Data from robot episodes
§
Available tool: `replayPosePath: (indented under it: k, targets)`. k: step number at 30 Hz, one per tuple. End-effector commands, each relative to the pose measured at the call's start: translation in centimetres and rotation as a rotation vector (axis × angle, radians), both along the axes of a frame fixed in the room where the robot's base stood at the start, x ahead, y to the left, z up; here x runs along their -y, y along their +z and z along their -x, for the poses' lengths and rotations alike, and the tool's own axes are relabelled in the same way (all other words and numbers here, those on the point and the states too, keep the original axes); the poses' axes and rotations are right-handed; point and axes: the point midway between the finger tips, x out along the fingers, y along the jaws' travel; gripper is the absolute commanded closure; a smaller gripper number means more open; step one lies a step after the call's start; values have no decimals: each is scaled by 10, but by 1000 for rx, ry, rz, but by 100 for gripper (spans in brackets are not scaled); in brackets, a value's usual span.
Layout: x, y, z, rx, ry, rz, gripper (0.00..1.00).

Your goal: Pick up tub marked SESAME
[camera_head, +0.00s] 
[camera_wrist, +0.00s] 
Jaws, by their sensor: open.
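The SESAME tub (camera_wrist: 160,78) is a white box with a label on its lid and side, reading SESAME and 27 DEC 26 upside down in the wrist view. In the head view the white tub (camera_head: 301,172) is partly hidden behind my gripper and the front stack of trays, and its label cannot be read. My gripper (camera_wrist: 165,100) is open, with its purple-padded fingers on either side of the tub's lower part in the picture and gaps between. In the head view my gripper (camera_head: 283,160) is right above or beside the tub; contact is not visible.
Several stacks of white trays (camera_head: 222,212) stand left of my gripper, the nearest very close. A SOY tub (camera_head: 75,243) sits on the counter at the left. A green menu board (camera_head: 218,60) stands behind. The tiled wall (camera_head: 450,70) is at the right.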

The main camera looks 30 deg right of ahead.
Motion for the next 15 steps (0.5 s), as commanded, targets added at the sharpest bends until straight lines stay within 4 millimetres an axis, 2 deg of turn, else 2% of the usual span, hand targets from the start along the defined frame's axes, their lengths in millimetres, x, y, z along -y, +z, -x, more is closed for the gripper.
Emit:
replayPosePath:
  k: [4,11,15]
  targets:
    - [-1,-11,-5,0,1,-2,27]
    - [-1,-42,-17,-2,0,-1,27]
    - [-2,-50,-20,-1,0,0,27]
§
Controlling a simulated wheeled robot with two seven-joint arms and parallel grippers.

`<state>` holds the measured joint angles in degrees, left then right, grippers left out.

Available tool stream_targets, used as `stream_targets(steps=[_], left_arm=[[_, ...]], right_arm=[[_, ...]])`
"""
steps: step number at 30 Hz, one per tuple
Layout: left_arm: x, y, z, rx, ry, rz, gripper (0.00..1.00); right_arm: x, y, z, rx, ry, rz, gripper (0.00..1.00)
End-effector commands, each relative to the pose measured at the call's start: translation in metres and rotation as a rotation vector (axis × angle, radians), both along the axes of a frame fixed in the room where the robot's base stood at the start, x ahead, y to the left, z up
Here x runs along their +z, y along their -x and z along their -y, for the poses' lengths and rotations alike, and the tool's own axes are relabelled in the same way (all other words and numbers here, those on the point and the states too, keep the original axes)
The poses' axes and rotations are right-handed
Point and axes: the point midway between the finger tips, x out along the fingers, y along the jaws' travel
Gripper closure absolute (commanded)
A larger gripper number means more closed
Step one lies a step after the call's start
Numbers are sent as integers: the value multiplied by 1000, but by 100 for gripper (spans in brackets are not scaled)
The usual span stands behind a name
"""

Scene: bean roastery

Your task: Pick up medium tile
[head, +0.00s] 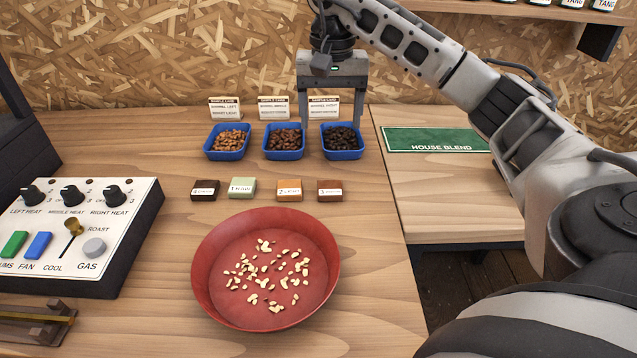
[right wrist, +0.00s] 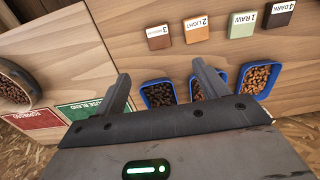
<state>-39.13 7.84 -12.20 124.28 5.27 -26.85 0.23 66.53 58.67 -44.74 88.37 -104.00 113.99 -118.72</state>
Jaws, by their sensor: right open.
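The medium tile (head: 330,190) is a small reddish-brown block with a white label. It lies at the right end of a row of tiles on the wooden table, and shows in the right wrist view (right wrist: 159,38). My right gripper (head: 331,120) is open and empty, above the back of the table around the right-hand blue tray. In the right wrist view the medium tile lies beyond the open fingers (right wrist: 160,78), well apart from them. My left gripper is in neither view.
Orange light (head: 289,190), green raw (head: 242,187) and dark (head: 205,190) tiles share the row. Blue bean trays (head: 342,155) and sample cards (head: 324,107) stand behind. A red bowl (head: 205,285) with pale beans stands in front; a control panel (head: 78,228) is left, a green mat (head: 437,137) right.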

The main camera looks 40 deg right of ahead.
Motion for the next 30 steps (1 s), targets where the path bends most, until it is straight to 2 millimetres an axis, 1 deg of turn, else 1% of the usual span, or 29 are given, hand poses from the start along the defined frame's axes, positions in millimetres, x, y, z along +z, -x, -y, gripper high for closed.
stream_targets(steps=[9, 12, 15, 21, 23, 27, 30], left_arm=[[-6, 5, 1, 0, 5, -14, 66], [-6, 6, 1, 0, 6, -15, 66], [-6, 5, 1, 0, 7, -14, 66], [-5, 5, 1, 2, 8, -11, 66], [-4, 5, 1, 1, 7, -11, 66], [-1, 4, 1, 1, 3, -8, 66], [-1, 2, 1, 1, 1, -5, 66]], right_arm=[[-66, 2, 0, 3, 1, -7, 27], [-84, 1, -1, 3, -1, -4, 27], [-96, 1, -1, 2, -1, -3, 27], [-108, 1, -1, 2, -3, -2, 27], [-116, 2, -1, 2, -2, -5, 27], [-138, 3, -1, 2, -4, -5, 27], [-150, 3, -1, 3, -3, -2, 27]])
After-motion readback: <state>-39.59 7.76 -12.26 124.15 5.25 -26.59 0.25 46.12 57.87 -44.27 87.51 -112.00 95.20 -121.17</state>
§
JOB: Pull every line containing "grippers" out of the records.

WRITTEN ANSWER:
Controlling a simulated wheeled robot with two seven-joint arms and parallel grippers.
`<state>` holds the measured joint angles in degrees, left then right, grippers left out.

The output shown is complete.